Engine oil brand Mobil1 has a long-time presence in NASCAR — it’s been the sport’s official engine oil since 2003, in fact. Ahead of the 2024-25 season, it signed up to become the presenting sponsor of NASCAR on Amazon Prime Video’s “Victory Lane” post-race coverage.

“Consumers can know that if it’s good enough for NASCAR, they can trust that it’s going to be good enough for their summer road trip,” said Austin Johansen, Mobil1’s North America marketing manager.

The move wasn’t just a way of doubling down on the brand’s motorsports associations. Amazon is a key direct sales channel for Mobil1, and the company’s been working with the retail platform to track extra sales generated by its sponsorship.

In particular, the Amazon partnership granted Mobil1 the use of shoppable ad formats, which carried consumers through to a bespoke storefront within the Amazon retail platform. Though Johansen didn’t share exact financials or the size of the company’s media investment, he said the combination had produced a “significant lift in sales,” especially for its premium Extended Performance Advanced Full Synthetic product.

“[Consumers] can immediately go from brand awareness to product discovery,” he said.

The company also used Amazon’s user data to retarget viewers of its NASCAR ads with follow-up material throughout the NASCAR season. The pincer approach, he said, enabled the firm to bridge sales performance and media exposure in a way that wouldn’t be possible through a linear broadcaster.

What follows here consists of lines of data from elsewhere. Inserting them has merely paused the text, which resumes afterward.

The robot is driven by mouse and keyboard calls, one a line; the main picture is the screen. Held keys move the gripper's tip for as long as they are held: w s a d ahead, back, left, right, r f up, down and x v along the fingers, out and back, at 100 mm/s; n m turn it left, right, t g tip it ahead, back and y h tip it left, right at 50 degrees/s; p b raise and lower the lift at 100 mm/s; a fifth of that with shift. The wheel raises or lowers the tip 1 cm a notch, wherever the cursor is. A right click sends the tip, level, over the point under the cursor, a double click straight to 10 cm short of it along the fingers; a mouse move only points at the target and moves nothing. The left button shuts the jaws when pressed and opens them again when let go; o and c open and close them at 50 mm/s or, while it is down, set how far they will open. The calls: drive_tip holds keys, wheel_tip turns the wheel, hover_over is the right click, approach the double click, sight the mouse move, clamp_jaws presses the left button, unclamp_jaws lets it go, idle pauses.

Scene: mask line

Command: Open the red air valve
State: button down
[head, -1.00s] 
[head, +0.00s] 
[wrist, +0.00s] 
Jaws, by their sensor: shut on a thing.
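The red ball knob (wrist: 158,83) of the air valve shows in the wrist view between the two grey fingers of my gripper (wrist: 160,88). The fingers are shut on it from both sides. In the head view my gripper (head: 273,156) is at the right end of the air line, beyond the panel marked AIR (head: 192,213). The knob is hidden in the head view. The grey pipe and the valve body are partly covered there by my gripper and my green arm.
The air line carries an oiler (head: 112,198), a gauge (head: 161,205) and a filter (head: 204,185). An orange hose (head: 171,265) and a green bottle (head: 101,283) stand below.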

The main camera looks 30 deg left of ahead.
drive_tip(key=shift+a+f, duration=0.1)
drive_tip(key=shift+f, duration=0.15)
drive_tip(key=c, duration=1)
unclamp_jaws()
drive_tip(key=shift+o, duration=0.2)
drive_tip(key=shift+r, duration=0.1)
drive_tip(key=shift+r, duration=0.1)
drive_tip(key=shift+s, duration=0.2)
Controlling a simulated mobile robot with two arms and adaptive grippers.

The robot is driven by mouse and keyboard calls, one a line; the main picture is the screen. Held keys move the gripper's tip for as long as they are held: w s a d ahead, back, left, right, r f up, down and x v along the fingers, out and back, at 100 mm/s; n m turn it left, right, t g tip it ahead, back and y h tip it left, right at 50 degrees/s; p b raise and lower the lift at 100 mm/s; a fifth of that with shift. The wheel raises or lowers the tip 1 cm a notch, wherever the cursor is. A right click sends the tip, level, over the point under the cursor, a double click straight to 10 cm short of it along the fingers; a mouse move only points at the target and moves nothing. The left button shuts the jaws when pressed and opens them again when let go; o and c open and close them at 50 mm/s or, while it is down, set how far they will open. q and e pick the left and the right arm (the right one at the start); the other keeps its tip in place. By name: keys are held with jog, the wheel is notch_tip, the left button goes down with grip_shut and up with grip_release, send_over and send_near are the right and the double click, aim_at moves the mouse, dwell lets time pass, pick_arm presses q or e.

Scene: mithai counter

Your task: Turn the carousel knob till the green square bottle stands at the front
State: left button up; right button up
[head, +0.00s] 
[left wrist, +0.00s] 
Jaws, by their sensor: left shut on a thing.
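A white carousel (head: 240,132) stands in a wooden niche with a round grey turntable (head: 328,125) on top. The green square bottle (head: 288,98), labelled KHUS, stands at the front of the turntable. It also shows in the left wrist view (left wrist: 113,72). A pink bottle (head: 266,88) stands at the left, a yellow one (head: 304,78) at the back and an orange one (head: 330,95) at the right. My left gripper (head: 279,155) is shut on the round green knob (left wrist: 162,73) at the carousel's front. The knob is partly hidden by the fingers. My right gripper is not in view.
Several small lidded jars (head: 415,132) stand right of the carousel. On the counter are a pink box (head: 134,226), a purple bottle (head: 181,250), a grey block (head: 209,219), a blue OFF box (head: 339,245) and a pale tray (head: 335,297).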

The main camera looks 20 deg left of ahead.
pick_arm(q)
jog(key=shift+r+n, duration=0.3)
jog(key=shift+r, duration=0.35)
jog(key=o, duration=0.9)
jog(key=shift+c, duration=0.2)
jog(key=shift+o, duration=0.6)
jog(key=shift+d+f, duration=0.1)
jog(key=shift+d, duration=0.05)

Amazon’s execs are keen to prove that its Prime Video sports coverage represents a radical departure from the old broadcast world (this season was NASCAR’s first with the streamer). The arrangement allowed Mobil1 “to measure and optimize in-program sponsorships at parity with traditional media for the first time,” claimed Danielle Carney, head of U..S video and live sports sales at Amazon Ads, in an email.

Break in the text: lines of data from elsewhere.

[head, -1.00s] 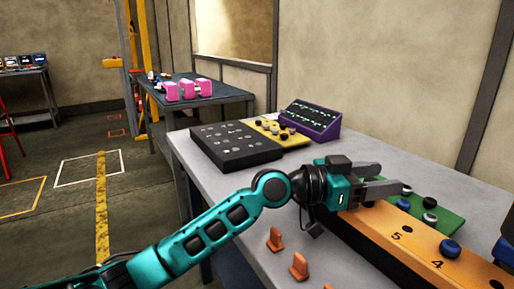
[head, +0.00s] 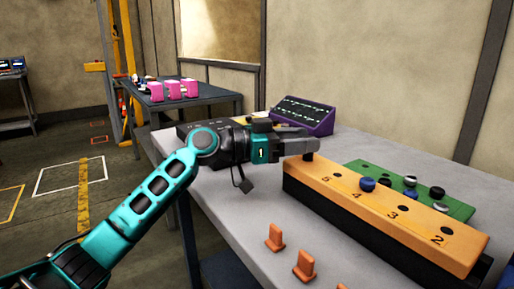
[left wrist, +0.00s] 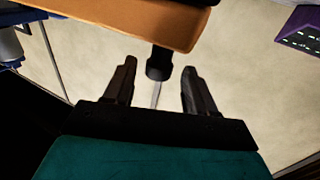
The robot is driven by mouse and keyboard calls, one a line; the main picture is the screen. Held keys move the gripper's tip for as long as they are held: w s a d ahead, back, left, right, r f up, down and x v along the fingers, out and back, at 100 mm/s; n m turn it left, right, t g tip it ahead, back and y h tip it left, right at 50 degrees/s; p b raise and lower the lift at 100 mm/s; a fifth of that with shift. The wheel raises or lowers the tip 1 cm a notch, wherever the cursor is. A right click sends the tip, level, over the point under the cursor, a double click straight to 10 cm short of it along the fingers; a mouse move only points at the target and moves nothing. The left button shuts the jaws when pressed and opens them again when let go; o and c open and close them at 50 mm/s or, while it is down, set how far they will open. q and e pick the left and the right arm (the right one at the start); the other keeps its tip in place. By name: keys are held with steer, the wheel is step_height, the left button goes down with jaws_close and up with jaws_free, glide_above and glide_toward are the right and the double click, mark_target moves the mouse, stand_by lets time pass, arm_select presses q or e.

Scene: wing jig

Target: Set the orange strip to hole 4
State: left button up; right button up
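A blue-topped knob (head: 367,184) sits at the hole beside number 4. My left gripper (head: 311,144) is above the strip's far left end. A dark knob (head: 309,157) shows just under its fingertips. In the left wrist view the two fingers (left wrist: 158,72) are apart, with a black cylinder (left wrist: 158,63) between and beyond them at the orange strip's edge (left wrist: 120,22). I see no finger touching it. My right gripper is out of view.
A green strip (head: 385,177) with black and white knobs lies behind the orange one. Orange upright pieces (head: 274,238) stand in front on the table. A purple sloped box (head: 304,115) is at the back. A far table (head: 215,98) holds pink blocks.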

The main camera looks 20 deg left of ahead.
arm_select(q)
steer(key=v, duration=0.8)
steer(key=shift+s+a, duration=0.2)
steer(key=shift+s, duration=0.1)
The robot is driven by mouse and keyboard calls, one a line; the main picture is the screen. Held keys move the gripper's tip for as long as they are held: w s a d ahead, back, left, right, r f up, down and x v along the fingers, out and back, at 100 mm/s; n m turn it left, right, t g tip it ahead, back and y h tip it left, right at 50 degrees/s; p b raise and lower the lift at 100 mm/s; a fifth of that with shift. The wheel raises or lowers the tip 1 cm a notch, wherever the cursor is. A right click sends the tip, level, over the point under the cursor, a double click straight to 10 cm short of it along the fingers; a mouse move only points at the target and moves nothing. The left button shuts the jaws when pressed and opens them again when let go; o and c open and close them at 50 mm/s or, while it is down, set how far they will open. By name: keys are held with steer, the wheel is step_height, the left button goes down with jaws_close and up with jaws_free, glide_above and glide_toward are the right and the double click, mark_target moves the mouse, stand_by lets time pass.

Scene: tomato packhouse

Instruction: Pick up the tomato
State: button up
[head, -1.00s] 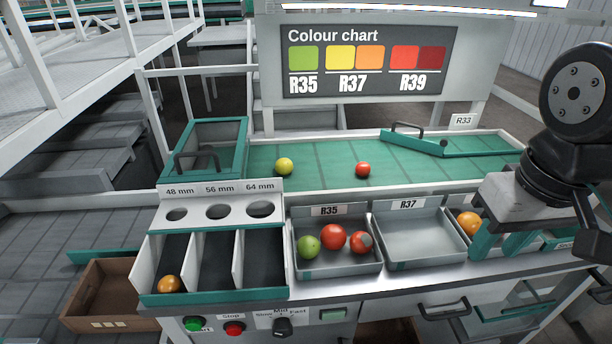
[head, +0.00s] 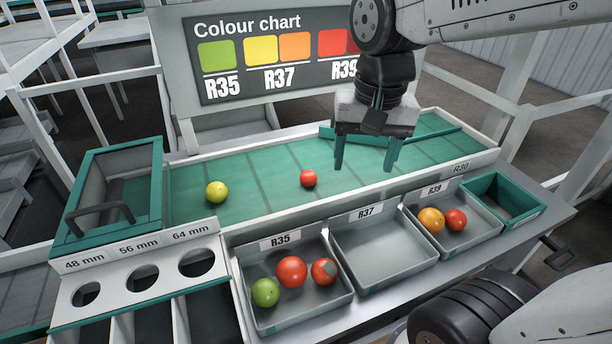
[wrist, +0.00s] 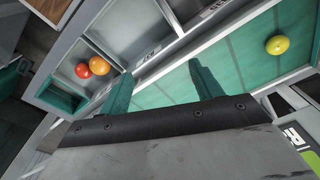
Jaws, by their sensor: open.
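A small red tomato (head: 308,178) and a yellow-green tomato (head: 217,191) sit apart on the green belt (head: 262,190). The yellow-green one also shows in the wrist view (wrist: 277,44); the red belt tomato does not. My gripper (head: 364,166) points down, open and empty, over the belt to the right of the red tomato. Its two teal fingers also show in the wrist view (wrist: 160,70). The R39 tray holds an orange tomato (head: 431,220) and a red one (head: 455,220).
The R37 tray (head: 384,252) is empty. An empty teal bin (head: 508,198) stands right of the R39 tray (head: 478,238). A teal bar (head: 425,142) crosses the belt's far side behind my gripper. A sizing plate with holes (head: 140,278) stands front left. A colour chart (head: 270,55) stands behind.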

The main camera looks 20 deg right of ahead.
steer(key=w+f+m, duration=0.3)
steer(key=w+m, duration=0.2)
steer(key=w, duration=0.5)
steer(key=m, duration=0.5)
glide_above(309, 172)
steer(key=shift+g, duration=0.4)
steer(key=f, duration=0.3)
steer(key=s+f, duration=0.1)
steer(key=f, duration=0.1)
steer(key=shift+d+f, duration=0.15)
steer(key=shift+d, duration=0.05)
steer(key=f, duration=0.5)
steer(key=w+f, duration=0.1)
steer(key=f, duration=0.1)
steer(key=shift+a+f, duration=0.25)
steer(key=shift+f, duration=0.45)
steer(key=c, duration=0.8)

Marketing leaders are receptive to that CTV and commerce pitch. After all, they need to prove the value of their sports partnerships to skeptical CFOs.

It’s not the only way they’re attempting to bring more discipline to their partnerships, though. Non-alcoholic beer brand Bero recently sponsored a padel tournament in London during the same week as Wimbledon, in the hope that associating itself with the challenger racquet sport might help catch the eyes of fans following the more established championship. Backed by actor Tom Holland, the brand launched in the U.K. in January.

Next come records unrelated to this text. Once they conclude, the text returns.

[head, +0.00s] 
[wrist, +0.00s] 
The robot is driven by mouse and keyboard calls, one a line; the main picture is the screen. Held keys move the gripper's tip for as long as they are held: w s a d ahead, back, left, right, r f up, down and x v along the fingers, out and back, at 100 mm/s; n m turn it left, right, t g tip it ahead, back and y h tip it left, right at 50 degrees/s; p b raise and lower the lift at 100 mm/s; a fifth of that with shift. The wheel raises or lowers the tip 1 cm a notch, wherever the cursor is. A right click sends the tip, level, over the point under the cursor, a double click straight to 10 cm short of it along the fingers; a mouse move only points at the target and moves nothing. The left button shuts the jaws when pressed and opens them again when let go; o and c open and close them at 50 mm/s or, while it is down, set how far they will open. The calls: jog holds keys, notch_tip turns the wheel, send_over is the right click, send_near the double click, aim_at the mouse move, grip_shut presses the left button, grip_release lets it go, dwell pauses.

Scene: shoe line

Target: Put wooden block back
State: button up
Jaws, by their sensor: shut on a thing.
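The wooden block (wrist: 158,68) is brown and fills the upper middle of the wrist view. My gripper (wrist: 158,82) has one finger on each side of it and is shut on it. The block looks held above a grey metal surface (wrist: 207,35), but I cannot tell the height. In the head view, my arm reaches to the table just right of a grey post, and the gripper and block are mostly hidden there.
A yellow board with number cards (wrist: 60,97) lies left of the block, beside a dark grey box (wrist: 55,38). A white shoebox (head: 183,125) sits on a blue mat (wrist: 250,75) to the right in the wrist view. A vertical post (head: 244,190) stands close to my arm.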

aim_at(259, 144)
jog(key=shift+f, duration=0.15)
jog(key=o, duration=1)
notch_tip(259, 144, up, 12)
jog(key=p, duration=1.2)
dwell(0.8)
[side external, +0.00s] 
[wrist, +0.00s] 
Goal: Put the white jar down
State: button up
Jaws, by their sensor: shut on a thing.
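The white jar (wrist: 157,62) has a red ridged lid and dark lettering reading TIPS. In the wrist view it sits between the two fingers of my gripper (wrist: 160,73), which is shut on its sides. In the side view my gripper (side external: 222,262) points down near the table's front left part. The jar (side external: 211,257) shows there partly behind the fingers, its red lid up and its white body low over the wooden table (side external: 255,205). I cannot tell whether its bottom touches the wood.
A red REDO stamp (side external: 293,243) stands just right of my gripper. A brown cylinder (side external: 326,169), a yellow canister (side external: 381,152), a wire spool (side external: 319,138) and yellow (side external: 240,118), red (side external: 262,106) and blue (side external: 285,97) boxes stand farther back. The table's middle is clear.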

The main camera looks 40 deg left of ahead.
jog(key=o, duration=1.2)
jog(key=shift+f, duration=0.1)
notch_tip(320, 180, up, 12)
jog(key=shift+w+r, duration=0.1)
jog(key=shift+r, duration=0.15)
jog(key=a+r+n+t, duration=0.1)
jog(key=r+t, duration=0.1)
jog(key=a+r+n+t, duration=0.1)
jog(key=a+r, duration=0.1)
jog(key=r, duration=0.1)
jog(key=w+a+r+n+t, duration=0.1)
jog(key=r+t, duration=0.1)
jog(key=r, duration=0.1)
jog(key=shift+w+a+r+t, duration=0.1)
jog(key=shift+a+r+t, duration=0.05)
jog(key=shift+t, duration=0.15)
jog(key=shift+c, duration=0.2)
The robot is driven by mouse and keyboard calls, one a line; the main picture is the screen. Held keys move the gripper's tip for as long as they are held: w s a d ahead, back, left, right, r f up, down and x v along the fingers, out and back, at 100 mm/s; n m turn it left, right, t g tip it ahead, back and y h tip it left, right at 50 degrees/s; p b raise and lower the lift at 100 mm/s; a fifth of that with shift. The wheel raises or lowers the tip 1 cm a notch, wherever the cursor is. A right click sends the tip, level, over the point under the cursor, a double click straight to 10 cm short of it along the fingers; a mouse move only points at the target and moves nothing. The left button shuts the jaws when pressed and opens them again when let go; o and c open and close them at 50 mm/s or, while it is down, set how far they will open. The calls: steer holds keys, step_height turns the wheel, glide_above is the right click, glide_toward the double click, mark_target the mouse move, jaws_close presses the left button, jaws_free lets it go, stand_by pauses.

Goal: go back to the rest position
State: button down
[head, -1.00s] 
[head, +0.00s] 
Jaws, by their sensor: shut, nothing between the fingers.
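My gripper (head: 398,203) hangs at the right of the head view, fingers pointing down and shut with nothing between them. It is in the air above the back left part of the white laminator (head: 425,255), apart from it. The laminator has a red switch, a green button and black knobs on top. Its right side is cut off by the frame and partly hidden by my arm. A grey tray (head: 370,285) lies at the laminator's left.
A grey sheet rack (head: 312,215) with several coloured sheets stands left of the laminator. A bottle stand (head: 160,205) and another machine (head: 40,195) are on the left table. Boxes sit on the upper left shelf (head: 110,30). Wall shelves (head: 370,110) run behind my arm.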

Bero worked with Advantage Sports and talent agency IMG to host the event, meaning it was able to appear as the tournament’s headline sponsor and take a cut of other partnership revenue raised.

According to Bero’s marketing vp Jackie Widmann, that meant it was able to cover half of its cash investment in the sponsorship (she didn’t provide exact figures). According to Widmann, the sponsorship netted the brand a 30-40% increase in direct web traffic leading to a 92% week-over-week sales lift; 20,000 new Instagram and TikTok followers; as well as new trade leads on British beer vendors. The tournament was ““insanely useful for the business,” she said.

Malph Minns, managing director of sports marketing agency Strive Sponsorship, explained that impact measurement regimes of one type or another are now being sewn into sponsorship agreements from the word go.

Brands like travel retailer Subweb, shirt sponsor of Belgian soccer team RSC Anderlecht since 2024, provide one example. The company has been targeting the digital ads it runs in conjunction with the sponsorship deal based on a combination of first-party data from their own and their partner club’s datasets, enabled by specialist data clean room partner WeHave. “They’re optimizing their spend. They’re not just trying to slam [messaging] to everybody,” he said. Minns said his company Strive expected to work with WeHave on at least five sponsorship agreements this year.

Where they can be calculated, commercial returns help marketers justify their sponsorship investments. But chasing receipts might end up misleading marketers, too.

Minns warned against abandoning brand-awareness metrics in favor of commercial ones. “People like money measures, and I think ROI has been too narrowly defined as purely commercial income,” he said.

Both audiences and marketers are drawn to sport because of its emotional pull. Holland’s own passion for padel was one of the factors that drove Bero’s investment, Widmann said. That same dynamic can fuel skepticism among CMOs’ boardroom opponents.

“It can’t be simply, ‘Hey, we think this is cool, we want to see our name on a shiny billboard within a stadium.’ That’s not a sound business reason,” said Proulx.

It’s a knotty problem that echoes the broader brand-versus-performance debate playing out across advertising. Just as performance measures can undervalue brand assets and long-term marketing investments in other media, so too might commercial measures eclipse a sponsorship’s ability to generate positive effects for an advertiser.